Required task
Would you print the material exactly, starting at its first line and ending at the line holding "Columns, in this"?

Input for this task
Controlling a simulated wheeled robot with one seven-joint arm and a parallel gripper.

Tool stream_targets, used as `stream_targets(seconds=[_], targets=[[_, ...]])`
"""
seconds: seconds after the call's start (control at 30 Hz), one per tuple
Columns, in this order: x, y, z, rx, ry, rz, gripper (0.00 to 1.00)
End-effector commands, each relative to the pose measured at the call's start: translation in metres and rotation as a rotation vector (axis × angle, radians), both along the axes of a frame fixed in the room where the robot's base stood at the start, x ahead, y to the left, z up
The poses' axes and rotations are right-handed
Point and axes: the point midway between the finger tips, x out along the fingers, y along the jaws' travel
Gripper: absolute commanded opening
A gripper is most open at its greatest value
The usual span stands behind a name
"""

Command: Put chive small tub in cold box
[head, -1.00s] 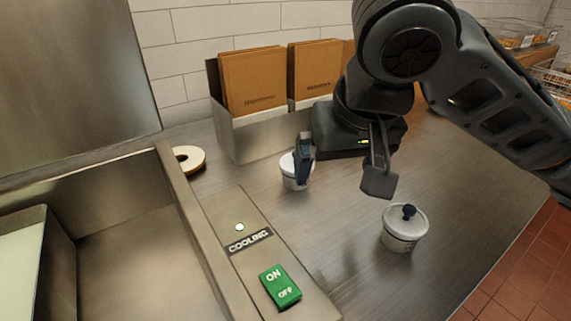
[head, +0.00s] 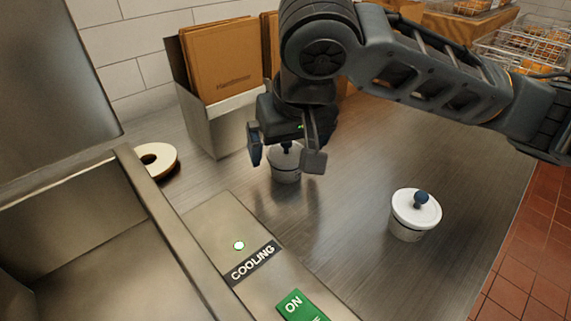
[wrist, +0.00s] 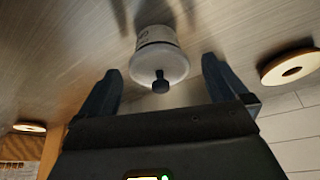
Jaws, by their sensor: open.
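A small white tub (head: 285,174) with a dark lid knob stands upright on the steel counter, near the folder holder. My gripper (head: 284,156) is open above it, pointing down, one finger at each side in the picture. In the wrist view the tub (wrist: 157,62) lies between the open fingers, with gaps visible on both sides. A second white tub (head: 410,222) with a knobbed lid stands apart to the right. I cannot read either label, so I cannot tell which is chive. A steel basin (head: 150,205), beside a panel marked COOLING, is at left, apparently the cold box.
A cut bagel (head: 157,160) lies by the basin's far corner. A metal holder with brown folders (head: 222,68) stands behind the gripper. The COOLING panel has a lit lamp and a green switch (head: 297,307) showing ON. The counter between the tubs is clear.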

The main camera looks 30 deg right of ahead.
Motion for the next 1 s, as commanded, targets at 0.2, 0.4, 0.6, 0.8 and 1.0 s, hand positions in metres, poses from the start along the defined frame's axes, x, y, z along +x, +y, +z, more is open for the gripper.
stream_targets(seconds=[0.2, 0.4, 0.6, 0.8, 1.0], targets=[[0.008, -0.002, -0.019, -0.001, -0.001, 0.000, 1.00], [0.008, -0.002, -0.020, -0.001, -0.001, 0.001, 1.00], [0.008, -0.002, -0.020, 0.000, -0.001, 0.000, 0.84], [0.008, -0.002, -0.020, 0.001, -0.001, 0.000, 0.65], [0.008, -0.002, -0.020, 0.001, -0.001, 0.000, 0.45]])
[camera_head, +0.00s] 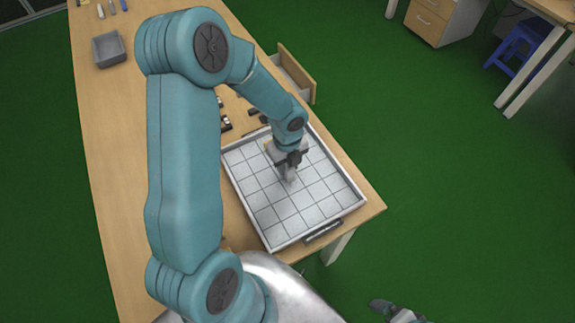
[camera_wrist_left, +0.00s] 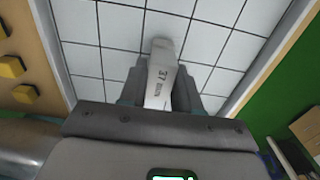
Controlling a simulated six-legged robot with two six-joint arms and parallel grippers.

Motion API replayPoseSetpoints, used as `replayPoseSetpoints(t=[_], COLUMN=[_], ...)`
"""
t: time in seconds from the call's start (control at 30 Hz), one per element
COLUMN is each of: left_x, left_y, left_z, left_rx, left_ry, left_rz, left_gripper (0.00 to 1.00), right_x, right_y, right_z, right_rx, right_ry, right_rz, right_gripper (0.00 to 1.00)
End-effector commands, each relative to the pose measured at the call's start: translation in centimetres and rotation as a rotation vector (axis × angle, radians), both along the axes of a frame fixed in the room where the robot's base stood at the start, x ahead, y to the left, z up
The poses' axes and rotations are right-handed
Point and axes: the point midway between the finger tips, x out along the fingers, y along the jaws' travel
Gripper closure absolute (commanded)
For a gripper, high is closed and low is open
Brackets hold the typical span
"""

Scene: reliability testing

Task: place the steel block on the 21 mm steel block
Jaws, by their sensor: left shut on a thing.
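My left gripper (camera_head: 289,166) is low over the white gridded tray (camera_head: 263,213) in the head view. In the left wrist view the left gripper (camera_wrist_left: 159,85) is shut on a pale steel block (camera_wrist_left: 160,75) with a printed "37" on its face. The block extends past the fingertips toward the tray surface; I cannot tell whether it touches anything below. I cannot make out the 21 mm steel block with certainty in either view. My right gripper (camera_head: 398,312) is partly in view at the bottom right of the head view, beyond the table, and its opening is unclear.
The tray lies on a wooden table (camera_head: 105,150) near its right end. Small dark parts (camera_head: 225,123) lie behind the tray, and a grey bin (camera_head: 109,49) stands at the back left. An open drawer (camera_head: 296,72) juts out at the far side. Much of the tray is bare.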

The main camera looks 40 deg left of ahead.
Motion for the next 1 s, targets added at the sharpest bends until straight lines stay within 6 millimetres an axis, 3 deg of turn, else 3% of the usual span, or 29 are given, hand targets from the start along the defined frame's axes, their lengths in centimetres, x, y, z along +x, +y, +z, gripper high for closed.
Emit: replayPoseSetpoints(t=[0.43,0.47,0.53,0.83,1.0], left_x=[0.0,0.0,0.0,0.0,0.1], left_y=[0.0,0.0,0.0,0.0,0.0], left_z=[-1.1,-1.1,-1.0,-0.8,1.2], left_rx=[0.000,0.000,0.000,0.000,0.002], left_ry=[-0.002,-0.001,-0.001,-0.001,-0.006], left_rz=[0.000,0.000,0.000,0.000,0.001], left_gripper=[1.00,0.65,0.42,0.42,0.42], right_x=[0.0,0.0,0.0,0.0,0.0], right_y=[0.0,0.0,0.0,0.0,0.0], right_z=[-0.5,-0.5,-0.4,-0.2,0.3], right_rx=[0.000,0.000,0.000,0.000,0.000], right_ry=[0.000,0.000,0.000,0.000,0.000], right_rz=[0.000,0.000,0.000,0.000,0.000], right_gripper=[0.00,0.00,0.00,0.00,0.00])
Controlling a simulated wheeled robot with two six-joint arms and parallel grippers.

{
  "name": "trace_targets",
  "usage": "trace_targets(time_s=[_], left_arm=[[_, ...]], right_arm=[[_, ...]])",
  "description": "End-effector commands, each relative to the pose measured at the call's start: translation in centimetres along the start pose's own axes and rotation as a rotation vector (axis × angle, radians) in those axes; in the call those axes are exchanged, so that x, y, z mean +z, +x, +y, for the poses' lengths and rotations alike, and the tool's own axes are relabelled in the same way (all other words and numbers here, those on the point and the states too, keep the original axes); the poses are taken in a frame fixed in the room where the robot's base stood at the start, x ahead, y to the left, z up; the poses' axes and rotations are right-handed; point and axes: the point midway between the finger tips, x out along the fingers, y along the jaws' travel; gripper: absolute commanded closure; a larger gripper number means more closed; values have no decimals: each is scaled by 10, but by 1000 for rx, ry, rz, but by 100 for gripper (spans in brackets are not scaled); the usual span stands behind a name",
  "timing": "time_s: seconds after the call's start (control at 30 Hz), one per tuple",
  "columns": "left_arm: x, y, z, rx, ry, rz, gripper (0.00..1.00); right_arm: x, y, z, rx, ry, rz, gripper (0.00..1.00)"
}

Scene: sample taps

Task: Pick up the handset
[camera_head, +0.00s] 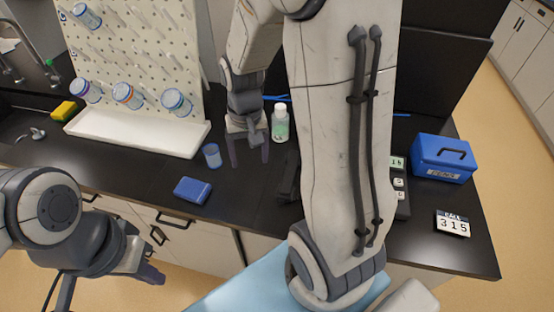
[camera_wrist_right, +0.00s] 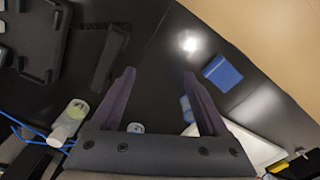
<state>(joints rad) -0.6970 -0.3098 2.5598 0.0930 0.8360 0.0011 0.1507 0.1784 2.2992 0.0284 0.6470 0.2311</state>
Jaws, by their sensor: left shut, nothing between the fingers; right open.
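The black handset (camera_head: 289,179) appears to lie on the dark counter, partly hidden behind my right arm in the head view. In the right wrist view the handset (camera_wrist_right: 108,58) is a long dark shape just left of the left finger. My right gripper (camera_head: 249,152) is open over the counter, to the left of the handset in the head view. Its spread fingers (camera_wrist_right: 159,74) have nothing between their tips. My left gripper (camera_head: 152,274) is shut and empty in front of the counter, well away from the handset.
A white bottle (camera_head: 280,124), blue cup (camera_head: 212,157) and blue block (camera_head: 193,190) stand near my right gripper. A white tray (camera_head: 135,136) sits below the pegboard (camera_head: 130,50). A blue box (camera_head: 443,160) and a "315" card (camera_head: 453,224) are at right.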

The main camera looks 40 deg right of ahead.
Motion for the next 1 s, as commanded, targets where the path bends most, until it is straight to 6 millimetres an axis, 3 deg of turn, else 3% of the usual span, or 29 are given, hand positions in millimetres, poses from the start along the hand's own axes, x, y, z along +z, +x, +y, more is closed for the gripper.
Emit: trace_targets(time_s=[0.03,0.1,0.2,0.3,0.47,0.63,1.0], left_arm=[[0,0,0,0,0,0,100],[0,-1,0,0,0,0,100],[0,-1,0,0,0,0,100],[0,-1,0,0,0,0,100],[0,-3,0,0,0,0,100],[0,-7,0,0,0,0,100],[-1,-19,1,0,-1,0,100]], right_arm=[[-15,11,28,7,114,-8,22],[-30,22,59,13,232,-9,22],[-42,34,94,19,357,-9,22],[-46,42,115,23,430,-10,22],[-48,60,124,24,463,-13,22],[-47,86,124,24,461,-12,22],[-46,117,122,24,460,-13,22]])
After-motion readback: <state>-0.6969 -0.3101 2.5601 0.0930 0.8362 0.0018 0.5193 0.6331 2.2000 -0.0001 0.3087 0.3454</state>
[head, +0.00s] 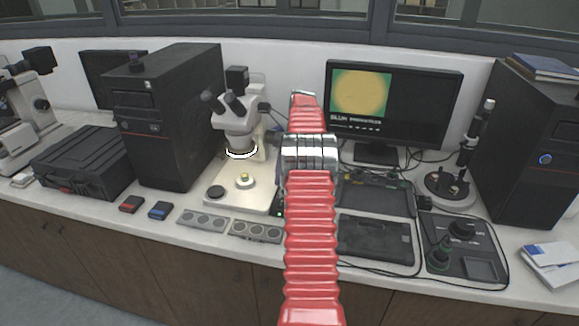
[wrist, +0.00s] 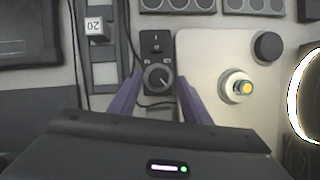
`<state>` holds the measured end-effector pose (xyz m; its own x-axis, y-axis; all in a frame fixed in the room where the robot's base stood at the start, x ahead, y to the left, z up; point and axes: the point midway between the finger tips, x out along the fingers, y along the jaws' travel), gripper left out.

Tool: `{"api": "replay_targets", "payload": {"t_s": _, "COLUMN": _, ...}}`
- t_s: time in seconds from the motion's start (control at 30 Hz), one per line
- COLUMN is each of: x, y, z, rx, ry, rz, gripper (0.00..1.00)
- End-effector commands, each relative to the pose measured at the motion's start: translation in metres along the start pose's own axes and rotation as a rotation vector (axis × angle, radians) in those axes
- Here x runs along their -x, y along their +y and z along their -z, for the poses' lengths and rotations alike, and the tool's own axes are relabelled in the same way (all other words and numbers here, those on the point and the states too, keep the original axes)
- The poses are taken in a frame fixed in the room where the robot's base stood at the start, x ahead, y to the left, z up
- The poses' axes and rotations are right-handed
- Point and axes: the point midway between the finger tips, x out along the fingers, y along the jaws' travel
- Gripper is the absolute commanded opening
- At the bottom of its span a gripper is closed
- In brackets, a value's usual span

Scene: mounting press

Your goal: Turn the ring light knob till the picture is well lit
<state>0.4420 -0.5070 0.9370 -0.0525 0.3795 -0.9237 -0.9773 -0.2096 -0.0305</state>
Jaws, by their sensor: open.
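The ring light knob (wrist: 158,77), dark with a pale pointer line, sits on a small black control box (wrist: 155,42) with a switch in the wrist view. My gripper (wrist: 160,80) is open, its two purple fingers on either side of the knob; I cannot tell whether they touch it. In the head view my red arm hides the knob and gripper. The ring light (head: 241,152) glows white under the microscope (head: 237,125); its bright rim also shows in the wrist view (wrist: 293,85). The monitor (head: 395,100) shows a bright yellow disc on green.
A yellow-topped sample (head: 244,179) stands on the pale microscope base. A black computer tower (head: 165,115) is left of the microscope. Grey trays with round wells (head: 203,220) line the bench front. A keyboard-like black case (head: 375,238) and a control pad (head: 463,249) lie right of my arm.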

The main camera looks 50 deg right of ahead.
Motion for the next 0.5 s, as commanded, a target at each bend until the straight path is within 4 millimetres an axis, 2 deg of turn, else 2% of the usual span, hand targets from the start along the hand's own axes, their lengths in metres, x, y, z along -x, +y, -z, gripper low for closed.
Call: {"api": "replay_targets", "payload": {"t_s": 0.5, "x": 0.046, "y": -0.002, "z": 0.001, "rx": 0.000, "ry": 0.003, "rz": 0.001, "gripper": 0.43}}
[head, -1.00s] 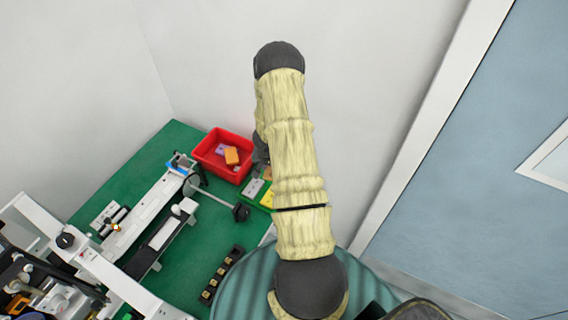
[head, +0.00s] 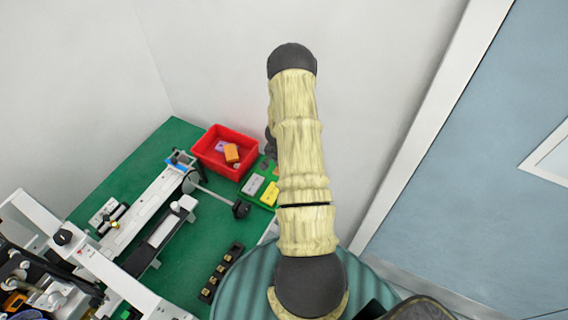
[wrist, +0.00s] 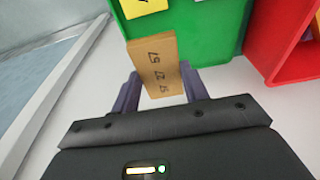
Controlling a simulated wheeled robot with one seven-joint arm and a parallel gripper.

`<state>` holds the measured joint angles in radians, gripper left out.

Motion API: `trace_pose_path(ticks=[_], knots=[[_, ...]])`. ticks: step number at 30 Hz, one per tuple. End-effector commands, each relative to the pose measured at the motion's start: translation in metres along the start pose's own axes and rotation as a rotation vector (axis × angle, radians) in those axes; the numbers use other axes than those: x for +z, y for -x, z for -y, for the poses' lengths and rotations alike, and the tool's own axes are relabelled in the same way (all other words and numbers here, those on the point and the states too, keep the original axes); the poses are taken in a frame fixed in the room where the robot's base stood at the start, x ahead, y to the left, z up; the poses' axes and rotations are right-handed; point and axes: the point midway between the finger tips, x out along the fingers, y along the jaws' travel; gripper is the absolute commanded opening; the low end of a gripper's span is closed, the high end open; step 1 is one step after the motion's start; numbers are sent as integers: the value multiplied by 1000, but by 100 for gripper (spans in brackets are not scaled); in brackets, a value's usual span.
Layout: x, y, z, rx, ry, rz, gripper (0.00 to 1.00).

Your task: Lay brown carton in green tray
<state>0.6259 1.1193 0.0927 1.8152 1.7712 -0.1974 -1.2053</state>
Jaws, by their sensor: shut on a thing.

Solution
Controlling a simulated wheeled robot with one seven-joint arm and a parallel gripper.

Tool stream_targets, used as `stream_targets(seconds=[_], targets=[[_, ...]])`
"""
seconds: seconds after the call's start (control at 30 Hz), one per tuple
Columns, in this order: x, y, z, rx, ry, rz, gripper (0.00 to 1.00)

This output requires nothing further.